Dataset records |
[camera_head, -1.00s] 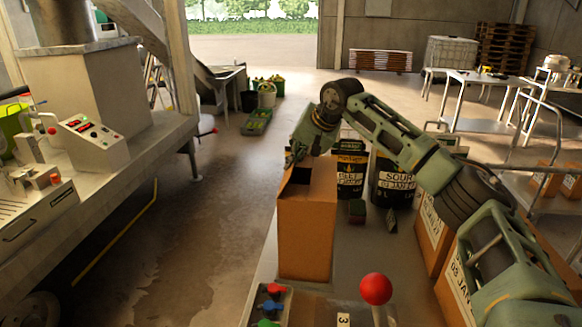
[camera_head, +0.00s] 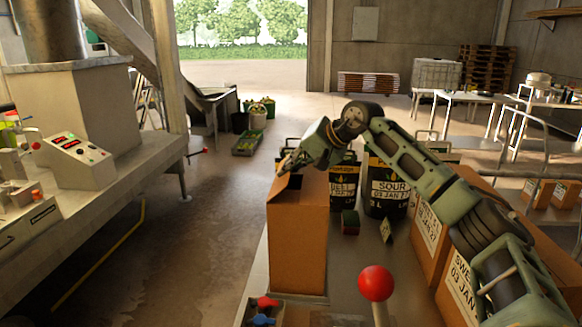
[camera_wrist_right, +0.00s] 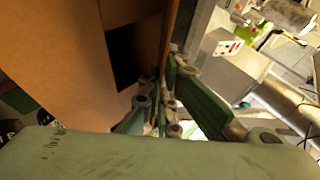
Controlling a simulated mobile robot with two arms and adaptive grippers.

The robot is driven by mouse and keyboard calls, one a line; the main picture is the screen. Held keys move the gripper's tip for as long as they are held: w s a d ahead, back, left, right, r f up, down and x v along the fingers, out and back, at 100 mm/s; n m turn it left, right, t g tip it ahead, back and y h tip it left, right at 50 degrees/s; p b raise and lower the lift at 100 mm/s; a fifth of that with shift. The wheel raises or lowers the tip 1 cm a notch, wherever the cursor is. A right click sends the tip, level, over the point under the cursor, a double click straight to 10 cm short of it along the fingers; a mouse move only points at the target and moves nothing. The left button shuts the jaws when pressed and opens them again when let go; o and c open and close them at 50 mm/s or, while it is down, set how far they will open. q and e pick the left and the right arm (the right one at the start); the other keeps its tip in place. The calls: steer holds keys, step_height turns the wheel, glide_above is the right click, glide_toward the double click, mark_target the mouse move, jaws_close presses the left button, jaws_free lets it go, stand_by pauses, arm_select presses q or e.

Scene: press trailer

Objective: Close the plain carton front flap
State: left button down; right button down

---

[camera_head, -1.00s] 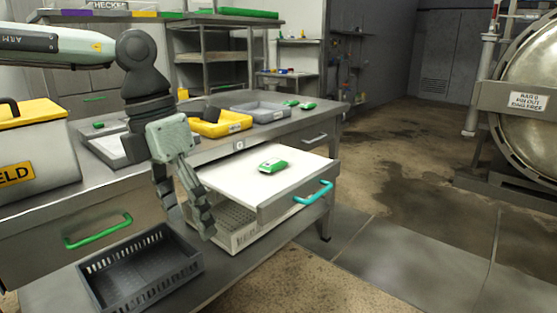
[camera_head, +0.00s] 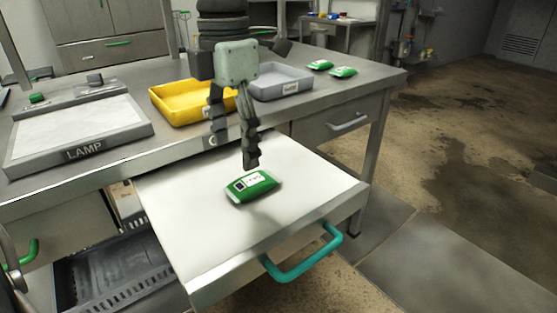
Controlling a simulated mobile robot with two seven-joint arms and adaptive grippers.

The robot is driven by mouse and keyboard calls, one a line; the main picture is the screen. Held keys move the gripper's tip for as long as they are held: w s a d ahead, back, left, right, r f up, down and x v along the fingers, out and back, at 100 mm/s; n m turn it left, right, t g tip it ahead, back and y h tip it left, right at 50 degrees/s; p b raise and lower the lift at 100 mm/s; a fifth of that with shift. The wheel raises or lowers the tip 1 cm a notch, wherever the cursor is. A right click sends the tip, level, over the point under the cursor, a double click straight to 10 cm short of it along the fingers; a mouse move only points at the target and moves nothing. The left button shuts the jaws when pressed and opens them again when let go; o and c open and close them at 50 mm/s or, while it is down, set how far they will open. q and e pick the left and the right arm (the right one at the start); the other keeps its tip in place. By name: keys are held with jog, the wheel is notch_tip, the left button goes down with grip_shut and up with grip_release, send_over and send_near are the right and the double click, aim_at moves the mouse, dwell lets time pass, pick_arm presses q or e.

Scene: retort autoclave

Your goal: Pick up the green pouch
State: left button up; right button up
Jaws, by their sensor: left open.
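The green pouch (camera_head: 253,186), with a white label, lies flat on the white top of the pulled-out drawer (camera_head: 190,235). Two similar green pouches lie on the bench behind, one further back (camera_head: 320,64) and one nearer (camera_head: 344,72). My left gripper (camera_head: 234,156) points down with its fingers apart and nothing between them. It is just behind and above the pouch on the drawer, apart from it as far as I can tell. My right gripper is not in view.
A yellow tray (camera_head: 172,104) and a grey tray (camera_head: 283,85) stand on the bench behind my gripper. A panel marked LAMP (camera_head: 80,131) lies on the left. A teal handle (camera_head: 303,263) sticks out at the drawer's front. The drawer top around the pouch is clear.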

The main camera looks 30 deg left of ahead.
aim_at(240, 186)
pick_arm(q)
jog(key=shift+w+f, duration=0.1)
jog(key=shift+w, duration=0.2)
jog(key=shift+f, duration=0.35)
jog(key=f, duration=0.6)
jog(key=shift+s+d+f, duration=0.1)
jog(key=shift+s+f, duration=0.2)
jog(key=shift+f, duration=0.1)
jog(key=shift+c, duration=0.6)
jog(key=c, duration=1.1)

...

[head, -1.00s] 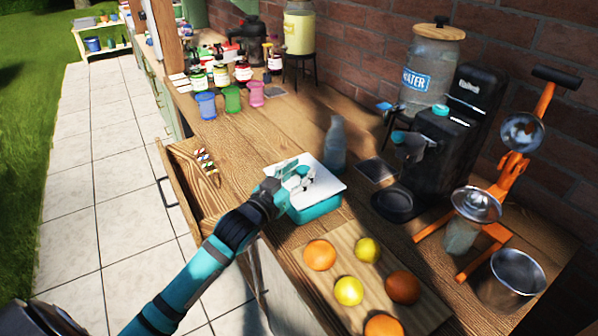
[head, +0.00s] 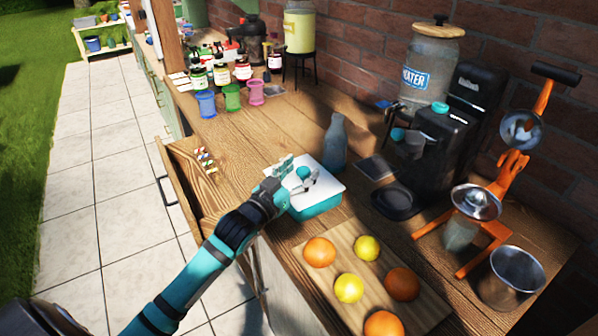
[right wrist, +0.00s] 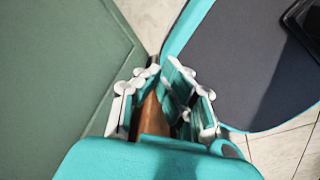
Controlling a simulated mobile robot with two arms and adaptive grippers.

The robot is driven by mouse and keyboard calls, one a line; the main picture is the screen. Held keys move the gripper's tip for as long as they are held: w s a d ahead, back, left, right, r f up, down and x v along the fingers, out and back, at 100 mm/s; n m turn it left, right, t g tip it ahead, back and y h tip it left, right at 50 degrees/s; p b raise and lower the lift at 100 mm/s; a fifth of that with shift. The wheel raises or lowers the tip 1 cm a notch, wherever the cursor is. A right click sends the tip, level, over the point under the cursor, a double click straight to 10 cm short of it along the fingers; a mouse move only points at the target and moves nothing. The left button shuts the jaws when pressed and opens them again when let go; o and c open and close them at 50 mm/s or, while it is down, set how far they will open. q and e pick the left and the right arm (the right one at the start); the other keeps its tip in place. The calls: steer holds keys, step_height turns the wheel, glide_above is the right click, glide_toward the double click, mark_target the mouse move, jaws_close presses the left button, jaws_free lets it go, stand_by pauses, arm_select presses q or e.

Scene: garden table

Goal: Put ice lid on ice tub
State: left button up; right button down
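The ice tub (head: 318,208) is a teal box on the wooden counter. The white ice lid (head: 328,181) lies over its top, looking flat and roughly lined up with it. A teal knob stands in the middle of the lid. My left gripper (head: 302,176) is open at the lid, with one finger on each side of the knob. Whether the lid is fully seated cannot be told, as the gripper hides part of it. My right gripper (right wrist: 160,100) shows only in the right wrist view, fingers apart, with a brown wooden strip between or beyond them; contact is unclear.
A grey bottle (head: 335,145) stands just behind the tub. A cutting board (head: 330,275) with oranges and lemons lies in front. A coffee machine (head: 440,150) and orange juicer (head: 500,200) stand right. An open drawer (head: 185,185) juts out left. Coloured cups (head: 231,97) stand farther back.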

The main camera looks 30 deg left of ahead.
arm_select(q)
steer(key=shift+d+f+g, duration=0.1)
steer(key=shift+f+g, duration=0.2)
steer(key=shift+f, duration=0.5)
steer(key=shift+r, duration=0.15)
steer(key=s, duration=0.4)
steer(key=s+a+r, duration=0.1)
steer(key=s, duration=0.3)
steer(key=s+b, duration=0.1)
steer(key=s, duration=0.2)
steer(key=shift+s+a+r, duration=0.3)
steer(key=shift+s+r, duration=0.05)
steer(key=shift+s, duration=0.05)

Work to be completed |
Gather up the lines containing the word "Scene" from these records and copy them.

Answer to this exercise |
Scene: press trailer
Scene: retort autoclave
Scene: garden table

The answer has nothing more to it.